Unterschiedliche Exilgruppen protestieren in Deutschland gegen die äthiopische und die eritreische Regierung

Von Kochob Mihretaab und Mihir Sharma

Proteste gegen den Krieg in der Region Tigray gab es in vielen Ländern, hier in Benton Park West, Missouri, USA. Foto: Paul Sableman/Flickr, CC BY 2.0

No Justice in Tigray, Eritrea and Oromia – No peace in Ethiopia« war eine der zahlreichen Parolen der Demonstration, bei der Anfang April in Berlin Hunderte diasporische Aktivist*innen zusammenkamen. Gemeinsam wurde gegen den andauernden Genozid in Tigray, die Situation der eritreischen Geflüchteten in Äthiopien und der politischen Unterdrückung der Oromo-Bevölkerung in Äthiopien demonstriert. Es ist bislang die erste Aktion, die der bundesweite Zusammenschluss organisiert hat. Das neue Bündnis besteht aus diasporischen linken Akteuren und Gruppen, u.a.
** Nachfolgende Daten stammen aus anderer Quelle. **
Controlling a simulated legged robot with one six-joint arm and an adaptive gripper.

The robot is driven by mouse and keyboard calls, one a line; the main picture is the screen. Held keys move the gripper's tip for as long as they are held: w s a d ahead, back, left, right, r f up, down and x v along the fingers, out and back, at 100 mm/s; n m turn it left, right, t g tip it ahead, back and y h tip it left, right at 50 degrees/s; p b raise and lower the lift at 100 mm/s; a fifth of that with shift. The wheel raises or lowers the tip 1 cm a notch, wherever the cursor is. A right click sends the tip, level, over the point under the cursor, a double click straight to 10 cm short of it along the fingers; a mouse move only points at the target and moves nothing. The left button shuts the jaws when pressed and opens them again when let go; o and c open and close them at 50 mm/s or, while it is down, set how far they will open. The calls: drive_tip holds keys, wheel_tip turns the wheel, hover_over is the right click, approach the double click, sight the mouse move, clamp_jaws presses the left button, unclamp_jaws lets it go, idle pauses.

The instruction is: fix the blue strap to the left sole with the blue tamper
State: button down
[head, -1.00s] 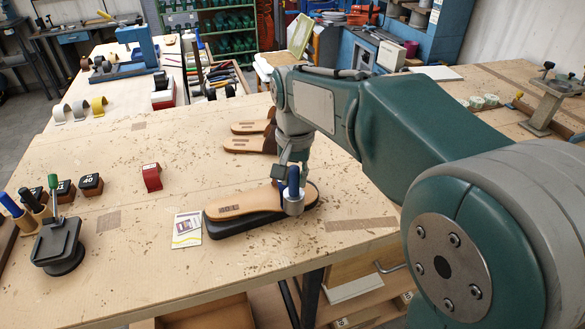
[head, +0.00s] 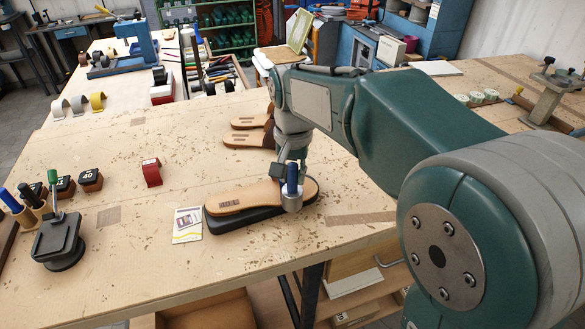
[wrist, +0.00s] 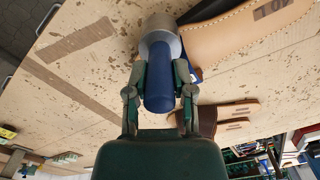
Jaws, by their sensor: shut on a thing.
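The blue tamper has a blue handle (head: 292,175) and a silver head (head: 291,202); it stands upright over the right end of the left sole. The tan left sole (head: 250,196), marked "40 L", lies on a black base (head: 225,226). My gripper (wrist: 160,82) is shut on the tamper's blue handle. In the wrist view the sole (wrist: 245,35) shows beside the silver head (wrist: 158,30). A small blue patch (wrist: 190,76) there may be the blue strap, mostly hidden behind the tamper. I cannot tell whether the head touches it.
A printed card (head: 187,225) lies left of the sole. Brown soles (head: 248,140) lie behind it. A red block (head: 151,172), dark numbered blocks (head: 90,180) and a black stand (head: 60,242) are farther left. Grey and yellow straps (head: 97,101) stand at the back left. Bare bench lies between.

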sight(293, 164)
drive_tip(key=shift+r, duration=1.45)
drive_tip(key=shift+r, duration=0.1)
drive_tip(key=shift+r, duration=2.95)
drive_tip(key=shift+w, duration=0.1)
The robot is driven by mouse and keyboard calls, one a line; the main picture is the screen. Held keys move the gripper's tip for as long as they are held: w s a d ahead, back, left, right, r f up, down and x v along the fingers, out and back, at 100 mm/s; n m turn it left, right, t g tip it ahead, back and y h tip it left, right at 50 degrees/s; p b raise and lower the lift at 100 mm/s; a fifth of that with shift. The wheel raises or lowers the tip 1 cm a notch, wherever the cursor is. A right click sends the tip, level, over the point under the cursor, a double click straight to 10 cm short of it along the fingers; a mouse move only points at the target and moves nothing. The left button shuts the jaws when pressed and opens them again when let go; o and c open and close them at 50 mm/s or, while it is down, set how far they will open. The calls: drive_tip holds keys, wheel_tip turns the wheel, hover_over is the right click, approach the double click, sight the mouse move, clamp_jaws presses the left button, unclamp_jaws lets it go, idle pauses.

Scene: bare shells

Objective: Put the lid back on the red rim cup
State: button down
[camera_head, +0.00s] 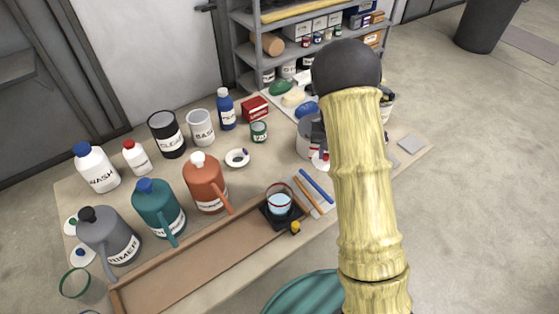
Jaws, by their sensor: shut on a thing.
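A cup with a reddish rim (280,199) and pale blue contents stands uncovered on a small black stand (287,222) near the table's middle. My gripper (318,148) shows only in part beside my yellow arm, which hides much of it. It is shut on a white lid with a red part (320,162), up and to the right of the cup in the picture and apart from it. A grey can (304,138) shows just behind my gripper. The exact grip on the lid is too small to see.
A white lid with a dark knob (237,158) lies left of my gripper. Several bottles and jugs, including an orange jug (205,185), crowd the left. A blue pen (316,186) lies right of the cup. A wooden tray (200,262) along the front is largely bare.

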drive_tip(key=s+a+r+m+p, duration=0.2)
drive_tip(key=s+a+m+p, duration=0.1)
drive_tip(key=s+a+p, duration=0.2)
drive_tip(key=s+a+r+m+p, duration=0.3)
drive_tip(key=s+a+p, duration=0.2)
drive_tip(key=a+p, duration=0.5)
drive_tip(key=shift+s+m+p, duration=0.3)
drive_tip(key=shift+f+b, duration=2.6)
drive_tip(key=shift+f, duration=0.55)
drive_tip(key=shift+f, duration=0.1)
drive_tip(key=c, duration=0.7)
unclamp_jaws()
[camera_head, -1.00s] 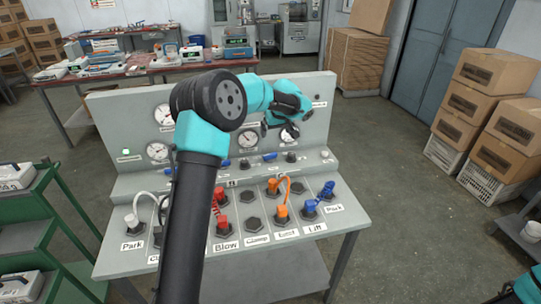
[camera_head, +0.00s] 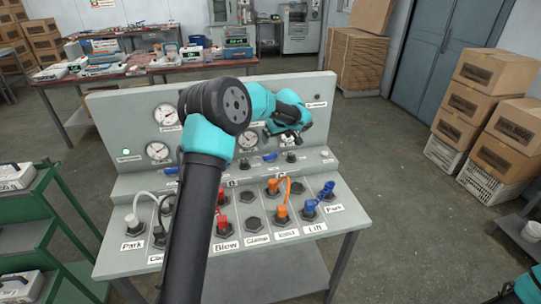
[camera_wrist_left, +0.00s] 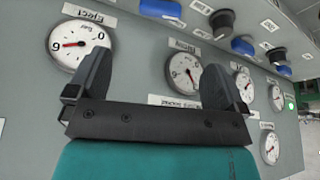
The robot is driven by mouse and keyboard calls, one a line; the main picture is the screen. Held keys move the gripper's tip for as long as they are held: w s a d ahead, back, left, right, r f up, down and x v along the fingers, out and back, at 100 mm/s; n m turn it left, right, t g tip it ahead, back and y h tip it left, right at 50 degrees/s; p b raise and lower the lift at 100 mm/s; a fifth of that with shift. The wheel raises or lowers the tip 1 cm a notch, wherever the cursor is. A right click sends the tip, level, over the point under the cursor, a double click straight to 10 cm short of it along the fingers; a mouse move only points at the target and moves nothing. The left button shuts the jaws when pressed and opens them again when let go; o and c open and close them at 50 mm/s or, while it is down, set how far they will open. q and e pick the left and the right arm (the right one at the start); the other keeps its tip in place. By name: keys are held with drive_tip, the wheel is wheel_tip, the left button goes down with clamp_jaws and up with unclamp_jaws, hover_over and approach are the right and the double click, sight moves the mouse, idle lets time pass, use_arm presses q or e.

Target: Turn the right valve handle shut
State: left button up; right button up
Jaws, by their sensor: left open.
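The grey press console (camera_head: 120,200) has a row of small knobs and blue handles on its ledge. A blue valve handle (camera_head: 269,157) lies right of centre, below my left gripper, and another blue handle (camera_head: 171,170) is at the left, partly behind my arm. My left gripper (camera_head: 286,139) is in front of the upright gauge panel, apart from the handles. In the left wrist view its open fingers (camera_wrist_left: 157,68) have nothing between them. Blue handles (camera_wrist_left: 242,45) show beyond them there. My right gripper is out of view.
Round gauges (camera_head: 158,150) fill the upright panel. Plugs with cables, such as the orange one (camera_head: 281,210), stand on the sloping front. A green cart (camera_head: 25,235) is at the left, and cartons (camera_head: 490,75) are at the right.

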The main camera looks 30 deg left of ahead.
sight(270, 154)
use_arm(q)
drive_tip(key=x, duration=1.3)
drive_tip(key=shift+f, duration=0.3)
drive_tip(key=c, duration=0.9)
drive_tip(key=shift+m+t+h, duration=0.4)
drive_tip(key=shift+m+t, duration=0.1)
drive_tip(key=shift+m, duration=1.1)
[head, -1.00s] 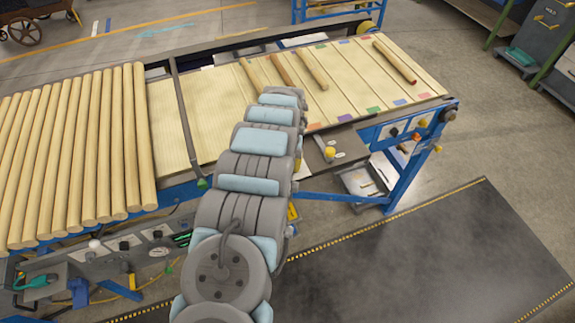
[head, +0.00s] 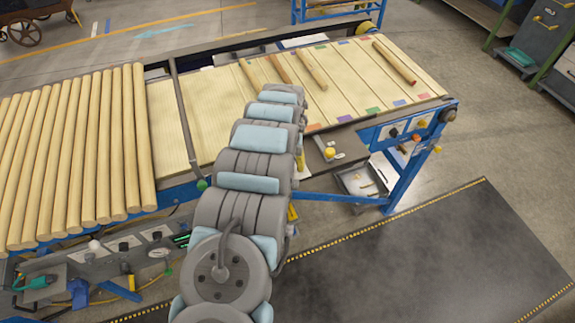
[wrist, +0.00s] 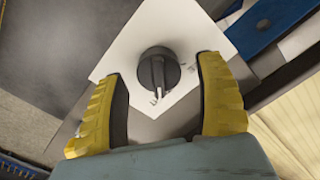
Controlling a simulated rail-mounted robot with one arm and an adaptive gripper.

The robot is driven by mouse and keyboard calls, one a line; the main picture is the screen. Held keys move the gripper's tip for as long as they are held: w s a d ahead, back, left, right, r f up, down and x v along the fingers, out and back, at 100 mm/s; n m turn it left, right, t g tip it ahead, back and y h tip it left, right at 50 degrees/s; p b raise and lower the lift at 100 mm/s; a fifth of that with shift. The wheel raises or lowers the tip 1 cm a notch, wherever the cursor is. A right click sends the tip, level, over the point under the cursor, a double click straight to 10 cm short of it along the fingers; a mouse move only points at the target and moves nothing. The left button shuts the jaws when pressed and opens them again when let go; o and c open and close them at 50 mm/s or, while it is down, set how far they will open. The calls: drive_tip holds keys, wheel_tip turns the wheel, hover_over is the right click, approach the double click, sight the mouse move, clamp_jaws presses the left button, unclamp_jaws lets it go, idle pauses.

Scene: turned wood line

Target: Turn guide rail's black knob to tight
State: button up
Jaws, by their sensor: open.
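In the wrist view, a round black knob (wrist: 159,70) with a raised grip bar sits on a white plate (wrist: 187,25). The bar runs roughly up and down in the picture, its lower end close to small white marks on or beside the knob. My gripper (wrist: 160,80) is open, with one yellow finger on each side of the knob and clear gaps between. The fingers do not appear to touch the knob. In the head view my arm covers most of my gripper, and I cannot make out this knob there.
A belt table (head: 225,97) carries several loose wooden rods, and a row of thick rods (head: 75,150) lies at left. A yellow button (head: 330,153) and the blue frame (head: 405,170) with more knobs are right of my arm. A dark mat (head: 430,250) covers the floor in front.

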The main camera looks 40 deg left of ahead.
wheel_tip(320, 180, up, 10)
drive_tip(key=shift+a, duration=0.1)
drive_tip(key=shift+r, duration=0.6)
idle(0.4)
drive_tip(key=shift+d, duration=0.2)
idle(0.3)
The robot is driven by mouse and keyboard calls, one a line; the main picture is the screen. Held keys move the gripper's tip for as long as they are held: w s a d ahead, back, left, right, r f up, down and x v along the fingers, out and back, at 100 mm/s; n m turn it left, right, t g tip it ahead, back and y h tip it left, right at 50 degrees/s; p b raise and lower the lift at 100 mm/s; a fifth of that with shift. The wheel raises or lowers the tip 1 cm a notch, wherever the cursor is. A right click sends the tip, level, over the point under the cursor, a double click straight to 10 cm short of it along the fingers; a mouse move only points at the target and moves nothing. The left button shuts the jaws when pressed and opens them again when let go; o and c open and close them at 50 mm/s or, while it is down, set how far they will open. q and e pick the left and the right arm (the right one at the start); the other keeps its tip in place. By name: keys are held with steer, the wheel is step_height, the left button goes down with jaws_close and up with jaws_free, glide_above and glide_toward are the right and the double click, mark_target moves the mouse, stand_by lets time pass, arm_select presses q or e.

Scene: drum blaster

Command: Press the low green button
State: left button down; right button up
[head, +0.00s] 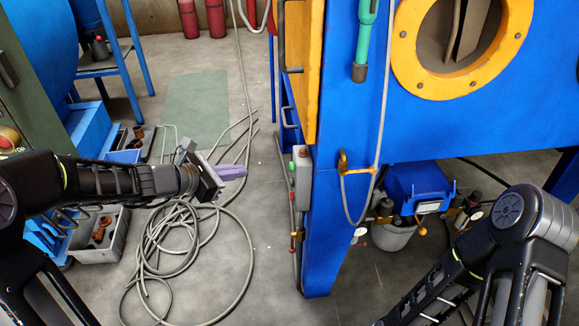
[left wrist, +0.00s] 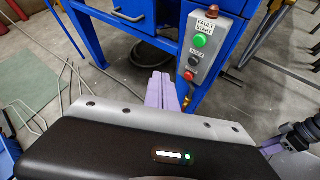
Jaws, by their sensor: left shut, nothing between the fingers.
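The low green button (head: 291,166) sits on the side of a small grey control box (head: 302,178) on the blue machine's leg. In the left wrist view the green button (left wrist: 200,40) is under a "FAULT START" label, above a dark knob and a red button (left wrist: 188,75). My left gripper (head: 234,172), with purple fingers, is left of the box and apart from it. Its fingers (left wrist: 158,92) are shut and empty, pointing toward the machine. Purple fingers, apparently of my right gripper (left wrist: 270,148), show partly at the right of the left wrist view; their opening is unclear.
The blue machine leg (head: 330,235) stands right of the box. A grey hose (head: 165,235) lies coiled on the floor below my left arm. Clear space lies between gripper and box.

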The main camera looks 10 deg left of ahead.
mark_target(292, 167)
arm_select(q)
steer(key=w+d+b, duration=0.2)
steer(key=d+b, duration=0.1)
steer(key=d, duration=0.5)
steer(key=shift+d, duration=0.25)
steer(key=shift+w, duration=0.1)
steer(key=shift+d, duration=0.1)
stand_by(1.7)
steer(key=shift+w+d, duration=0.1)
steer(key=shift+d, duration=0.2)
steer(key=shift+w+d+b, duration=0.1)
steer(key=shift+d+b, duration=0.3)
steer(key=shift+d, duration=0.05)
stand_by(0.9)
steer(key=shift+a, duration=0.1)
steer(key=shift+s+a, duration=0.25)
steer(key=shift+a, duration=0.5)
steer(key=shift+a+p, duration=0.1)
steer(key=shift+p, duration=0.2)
United for Eritrea, Oromo Community Germany, Tigray Unity Germany und Ubuntu Haus Frankfurt. Die diesjährige bundesweite Aktion hat neben Berlin auch in Hamburg, Köln, Frankfurt, Heidelberg und München Hunderte von Menschen zusammengebracht. Ein zentrales Anliegen der Organisator*innen bestand darin, sich gegen die autoritäre und repressive Politik des eritreischen Präsidenten Isayas Afwerki und des äthiopischen Premierministers Abiy Ahmed zu stellen.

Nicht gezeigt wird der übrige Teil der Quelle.